Collected material:
%%

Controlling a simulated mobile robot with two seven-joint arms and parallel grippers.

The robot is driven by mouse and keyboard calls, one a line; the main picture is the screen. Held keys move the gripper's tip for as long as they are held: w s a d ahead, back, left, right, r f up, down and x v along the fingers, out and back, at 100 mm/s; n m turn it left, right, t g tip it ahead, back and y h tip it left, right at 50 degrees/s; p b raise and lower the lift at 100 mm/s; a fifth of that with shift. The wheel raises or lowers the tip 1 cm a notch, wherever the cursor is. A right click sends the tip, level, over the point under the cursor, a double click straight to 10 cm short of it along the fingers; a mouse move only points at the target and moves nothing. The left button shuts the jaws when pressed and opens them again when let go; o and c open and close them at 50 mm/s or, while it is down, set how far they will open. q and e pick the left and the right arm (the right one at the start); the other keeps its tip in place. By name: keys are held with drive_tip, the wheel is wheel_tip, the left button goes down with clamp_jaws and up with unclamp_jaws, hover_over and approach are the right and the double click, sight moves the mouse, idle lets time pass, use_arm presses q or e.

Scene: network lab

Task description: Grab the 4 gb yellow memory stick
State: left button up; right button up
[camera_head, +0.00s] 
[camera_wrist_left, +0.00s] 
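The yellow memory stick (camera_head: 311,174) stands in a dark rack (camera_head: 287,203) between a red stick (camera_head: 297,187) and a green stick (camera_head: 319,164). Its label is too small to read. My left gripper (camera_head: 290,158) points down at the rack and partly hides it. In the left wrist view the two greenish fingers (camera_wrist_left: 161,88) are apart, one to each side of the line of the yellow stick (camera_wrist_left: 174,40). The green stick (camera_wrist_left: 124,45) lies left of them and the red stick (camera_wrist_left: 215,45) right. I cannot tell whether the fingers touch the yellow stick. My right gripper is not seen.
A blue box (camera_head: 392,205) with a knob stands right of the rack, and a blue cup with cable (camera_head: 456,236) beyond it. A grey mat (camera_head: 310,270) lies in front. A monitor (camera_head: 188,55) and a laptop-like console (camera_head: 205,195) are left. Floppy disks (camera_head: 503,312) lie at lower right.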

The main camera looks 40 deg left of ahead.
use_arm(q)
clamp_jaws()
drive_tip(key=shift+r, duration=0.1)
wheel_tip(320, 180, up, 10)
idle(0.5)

%%

Work to do:
Isolate the lines above that contain the word "robot" and copy them.

Finished task:
Controlling a simulated mobile robot with two seven-joint arms and parallel grippers.
The robot is driven by mouse and keyboard calls, one a line; the main picture is the screen. Held keys move the gripper's tip for as long as they are held: w s a d ahead, back, left, right, r f up, down and x v along the fingers, out and back, at 100 mm/s; n m turn it left, right, t g tip it ahead, back and y h tip it left, right at 50 degrees/s; p b raise and lower the lift at 100 mm/s; a fifth of that with shift. The wheel raises or lowers the tip 1 cm a notch, wherever the cursor is. A right click sends the tip, level, over the point under the cursor, a double click straight to 10 cm short of it along the fingers; a mouse move only points at the target and moves nothing. The left button shuts the jaws when pressed and opens them again when let go; o and c open and close them at 50 mm/s or, while it is down, set how far they will open. q and e pick the left and the right arm (the right one at the start); the other keeps its tip in place. By name: keys are held with drive_tip, the wheel is wheel_tip, the left button goes down with clamp_jaws and up with unclamp_jaws, hover_over and approach are the right and the double click, sight moves the mouse, idle lets time pass, use_arm presses q or e.

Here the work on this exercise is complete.